Jawaharlal Nehru throughout the freedom movement was vigorously opposed to independent India having anything to do with the British Commonwealth. There is little doubt that the Mountbattens talked him into changing his mind. Similarly, Mountbatten influenced Nehru to take Kashmir to the United Nations.
Edwina Mountbatten was a free spirit. She fell head over heels for the refinement of intellect, sensitivity, and heroic personality of the exceptionally handsome 56-year-old Prime Minister. For him, Edwina was very special. When she died in 1960, he paid tribute to her in Parliament.
The Nehru-Edwina correspondence is vast. They wrote to each other with rapturous frequency but the most intimate letters will never be available to scholars and historians. Nehru was a lonely man and Lady Mountbatten filled a void in his life.

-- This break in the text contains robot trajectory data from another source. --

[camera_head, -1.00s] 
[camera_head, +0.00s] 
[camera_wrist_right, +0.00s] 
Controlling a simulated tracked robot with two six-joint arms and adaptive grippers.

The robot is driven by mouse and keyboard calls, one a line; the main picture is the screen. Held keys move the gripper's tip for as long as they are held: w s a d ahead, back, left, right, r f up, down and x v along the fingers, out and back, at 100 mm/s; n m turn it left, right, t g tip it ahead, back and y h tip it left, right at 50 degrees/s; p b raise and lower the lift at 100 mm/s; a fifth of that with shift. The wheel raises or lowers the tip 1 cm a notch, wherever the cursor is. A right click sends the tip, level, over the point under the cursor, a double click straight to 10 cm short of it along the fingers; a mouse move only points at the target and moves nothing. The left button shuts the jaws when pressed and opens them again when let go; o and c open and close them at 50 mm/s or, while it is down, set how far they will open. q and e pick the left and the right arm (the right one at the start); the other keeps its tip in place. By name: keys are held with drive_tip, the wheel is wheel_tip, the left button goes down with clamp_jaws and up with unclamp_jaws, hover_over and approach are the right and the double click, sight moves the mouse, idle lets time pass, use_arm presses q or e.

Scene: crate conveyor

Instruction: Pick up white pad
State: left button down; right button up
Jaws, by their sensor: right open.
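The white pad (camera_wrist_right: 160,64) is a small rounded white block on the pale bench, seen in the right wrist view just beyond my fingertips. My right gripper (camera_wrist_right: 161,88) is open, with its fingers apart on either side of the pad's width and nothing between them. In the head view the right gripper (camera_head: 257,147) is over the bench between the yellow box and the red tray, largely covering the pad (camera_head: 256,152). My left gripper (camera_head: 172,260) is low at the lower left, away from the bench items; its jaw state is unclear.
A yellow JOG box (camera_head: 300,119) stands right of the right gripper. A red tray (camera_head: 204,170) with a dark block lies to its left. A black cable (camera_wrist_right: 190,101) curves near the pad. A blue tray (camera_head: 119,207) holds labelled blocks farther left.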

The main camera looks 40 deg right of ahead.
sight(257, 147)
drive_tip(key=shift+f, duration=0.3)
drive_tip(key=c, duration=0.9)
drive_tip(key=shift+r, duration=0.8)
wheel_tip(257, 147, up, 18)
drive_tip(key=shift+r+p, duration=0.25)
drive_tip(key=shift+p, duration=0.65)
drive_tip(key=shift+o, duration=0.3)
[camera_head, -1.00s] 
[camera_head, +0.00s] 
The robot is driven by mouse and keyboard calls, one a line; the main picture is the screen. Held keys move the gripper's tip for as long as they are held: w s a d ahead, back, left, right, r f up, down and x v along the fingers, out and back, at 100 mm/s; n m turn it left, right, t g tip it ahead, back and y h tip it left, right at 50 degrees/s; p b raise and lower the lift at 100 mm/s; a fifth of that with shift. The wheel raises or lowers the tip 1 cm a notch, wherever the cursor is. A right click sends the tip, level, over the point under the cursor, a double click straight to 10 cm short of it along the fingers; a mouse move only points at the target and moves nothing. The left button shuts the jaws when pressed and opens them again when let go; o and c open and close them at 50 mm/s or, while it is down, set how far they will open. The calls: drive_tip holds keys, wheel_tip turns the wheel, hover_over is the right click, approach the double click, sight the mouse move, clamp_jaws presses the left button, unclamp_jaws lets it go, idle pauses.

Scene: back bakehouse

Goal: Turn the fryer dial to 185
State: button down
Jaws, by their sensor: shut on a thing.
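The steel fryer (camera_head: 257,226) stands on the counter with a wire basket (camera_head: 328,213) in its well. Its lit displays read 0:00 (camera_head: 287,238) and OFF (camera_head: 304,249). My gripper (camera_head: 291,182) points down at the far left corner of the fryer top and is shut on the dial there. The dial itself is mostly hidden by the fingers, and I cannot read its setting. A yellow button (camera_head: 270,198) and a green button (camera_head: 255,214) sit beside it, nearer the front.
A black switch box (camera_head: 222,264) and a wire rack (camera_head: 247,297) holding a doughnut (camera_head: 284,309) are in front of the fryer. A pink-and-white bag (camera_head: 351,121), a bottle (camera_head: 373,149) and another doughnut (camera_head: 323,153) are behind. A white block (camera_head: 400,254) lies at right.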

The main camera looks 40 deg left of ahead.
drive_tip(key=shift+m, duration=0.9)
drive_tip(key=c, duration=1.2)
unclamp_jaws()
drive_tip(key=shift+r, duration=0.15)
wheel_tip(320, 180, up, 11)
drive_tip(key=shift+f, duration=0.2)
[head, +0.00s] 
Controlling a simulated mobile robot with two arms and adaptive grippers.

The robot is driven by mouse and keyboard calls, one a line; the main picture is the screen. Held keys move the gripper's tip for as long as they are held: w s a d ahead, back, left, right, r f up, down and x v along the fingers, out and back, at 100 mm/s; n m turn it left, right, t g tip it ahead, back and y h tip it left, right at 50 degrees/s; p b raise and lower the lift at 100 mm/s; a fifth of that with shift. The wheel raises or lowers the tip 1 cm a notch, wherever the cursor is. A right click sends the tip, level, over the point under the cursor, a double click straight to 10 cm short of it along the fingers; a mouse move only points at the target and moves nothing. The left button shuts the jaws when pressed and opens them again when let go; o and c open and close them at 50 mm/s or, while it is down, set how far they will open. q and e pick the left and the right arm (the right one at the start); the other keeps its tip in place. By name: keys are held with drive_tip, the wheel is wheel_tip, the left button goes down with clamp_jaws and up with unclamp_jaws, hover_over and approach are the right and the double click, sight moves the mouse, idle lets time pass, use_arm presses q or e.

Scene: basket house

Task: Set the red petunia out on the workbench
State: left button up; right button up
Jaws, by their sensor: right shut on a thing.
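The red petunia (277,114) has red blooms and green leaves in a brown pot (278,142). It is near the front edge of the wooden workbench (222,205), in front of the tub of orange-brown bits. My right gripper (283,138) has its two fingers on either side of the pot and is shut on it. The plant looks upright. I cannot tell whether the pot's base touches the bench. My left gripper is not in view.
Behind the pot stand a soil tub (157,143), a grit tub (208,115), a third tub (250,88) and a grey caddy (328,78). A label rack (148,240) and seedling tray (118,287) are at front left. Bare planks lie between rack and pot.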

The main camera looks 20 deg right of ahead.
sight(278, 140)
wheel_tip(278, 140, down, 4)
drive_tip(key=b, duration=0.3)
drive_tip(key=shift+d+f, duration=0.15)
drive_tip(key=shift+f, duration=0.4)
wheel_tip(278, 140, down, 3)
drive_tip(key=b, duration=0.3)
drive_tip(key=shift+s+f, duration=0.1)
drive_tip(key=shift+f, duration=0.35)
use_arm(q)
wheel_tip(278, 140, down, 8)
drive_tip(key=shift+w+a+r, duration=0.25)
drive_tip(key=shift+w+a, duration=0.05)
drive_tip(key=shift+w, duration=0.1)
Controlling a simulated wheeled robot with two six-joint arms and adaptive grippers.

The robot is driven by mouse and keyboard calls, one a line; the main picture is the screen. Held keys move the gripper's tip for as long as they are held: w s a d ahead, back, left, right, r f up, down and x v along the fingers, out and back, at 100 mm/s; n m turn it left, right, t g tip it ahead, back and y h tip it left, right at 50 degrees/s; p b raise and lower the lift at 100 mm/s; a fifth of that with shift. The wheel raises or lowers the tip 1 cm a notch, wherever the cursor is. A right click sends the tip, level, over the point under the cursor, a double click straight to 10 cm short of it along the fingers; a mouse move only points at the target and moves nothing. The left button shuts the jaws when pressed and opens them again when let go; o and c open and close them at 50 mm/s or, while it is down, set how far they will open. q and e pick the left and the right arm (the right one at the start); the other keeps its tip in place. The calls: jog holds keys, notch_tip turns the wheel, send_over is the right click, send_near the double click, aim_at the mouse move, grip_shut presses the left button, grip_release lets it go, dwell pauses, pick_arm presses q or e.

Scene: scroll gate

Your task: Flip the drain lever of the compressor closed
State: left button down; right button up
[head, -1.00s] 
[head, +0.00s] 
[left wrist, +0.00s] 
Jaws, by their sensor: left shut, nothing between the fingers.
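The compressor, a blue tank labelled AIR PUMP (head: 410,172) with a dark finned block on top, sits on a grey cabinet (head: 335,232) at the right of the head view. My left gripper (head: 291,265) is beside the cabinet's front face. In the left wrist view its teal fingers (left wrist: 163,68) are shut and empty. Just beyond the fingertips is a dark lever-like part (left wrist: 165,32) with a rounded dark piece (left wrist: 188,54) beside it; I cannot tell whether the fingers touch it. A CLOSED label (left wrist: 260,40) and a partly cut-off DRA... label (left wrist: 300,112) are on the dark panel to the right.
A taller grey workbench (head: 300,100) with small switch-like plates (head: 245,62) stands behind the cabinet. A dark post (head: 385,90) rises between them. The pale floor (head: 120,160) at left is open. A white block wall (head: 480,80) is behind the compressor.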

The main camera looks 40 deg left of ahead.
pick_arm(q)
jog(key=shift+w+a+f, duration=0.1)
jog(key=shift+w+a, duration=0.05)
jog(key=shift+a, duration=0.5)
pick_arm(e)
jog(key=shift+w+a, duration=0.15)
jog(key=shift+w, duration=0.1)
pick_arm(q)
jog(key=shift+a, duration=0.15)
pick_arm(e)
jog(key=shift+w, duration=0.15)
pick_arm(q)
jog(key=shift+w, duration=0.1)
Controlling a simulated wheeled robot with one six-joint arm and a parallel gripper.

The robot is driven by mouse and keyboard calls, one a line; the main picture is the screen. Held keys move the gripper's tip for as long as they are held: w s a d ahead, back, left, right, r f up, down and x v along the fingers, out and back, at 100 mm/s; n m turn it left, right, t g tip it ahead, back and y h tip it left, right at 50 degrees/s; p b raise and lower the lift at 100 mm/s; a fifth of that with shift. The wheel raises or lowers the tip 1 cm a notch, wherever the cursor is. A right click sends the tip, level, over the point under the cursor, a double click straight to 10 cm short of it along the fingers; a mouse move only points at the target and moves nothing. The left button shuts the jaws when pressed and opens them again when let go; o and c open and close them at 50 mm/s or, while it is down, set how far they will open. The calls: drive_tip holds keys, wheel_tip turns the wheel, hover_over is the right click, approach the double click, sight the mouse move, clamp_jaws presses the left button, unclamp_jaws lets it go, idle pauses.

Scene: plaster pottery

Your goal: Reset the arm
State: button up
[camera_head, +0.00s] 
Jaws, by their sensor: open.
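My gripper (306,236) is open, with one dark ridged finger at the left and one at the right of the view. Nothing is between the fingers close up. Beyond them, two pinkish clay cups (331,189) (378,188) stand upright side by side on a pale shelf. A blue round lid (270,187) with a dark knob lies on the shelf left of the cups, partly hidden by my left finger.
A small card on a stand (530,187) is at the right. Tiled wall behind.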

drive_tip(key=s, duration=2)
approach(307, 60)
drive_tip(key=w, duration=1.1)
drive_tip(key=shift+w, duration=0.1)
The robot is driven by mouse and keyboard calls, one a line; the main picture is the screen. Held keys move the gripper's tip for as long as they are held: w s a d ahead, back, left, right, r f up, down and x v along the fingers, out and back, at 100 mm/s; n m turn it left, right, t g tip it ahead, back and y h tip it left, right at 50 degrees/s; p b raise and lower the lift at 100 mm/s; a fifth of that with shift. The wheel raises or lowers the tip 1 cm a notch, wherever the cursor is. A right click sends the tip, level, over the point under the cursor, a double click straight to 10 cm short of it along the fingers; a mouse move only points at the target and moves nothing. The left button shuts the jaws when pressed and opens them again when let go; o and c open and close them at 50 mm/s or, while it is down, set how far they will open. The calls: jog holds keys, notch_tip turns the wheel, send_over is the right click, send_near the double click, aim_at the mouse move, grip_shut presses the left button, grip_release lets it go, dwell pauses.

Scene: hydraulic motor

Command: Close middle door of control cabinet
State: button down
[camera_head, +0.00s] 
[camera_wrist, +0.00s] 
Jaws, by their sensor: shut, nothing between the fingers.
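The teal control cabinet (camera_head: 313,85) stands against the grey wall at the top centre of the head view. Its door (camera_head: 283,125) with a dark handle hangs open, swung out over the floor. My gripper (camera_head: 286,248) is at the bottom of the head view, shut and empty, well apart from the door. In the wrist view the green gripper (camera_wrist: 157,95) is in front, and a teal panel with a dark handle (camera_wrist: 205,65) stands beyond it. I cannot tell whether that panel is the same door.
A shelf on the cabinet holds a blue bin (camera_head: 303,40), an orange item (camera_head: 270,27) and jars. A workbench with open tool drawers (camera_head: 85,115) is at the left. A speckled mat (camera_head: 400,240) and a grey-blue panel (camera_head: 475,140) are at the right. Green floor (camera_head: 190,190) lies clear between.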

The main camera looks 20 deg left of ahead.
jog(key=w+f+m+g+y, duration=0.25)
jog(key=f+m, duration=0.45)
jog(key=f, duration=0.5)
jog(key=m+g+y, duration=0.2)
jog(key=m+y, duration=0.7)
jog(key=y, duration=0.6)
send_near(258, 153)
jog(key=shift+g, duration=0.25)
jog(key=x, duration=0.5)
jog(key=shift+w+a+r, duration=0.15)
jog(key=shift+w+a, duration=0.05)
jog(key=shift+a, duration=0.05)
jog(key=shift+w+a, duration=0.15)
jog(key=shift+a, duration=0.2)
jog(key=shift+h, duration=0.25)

Enough has been written on this titillating subject in a number of books, particularly in Janet Morgan’s biography of Edwina Mountbatten. M.J. Akbar too has not skirted the romance. Philip Zeigler, in his magisterial book on Mountbatten, is careful but not dismissive. The French writer, Catherine Clement, has written a novel about this relationship and it sold nearly a million copies.
I once asked Vijaya Lakshmi Pandit, Nehru’s sister, if the rumours about her brother having an affair with Edwina Mountbatten were true. She was herself a diva and uninhibited in her conversation. She said to me: “Of course he did. And good for him.”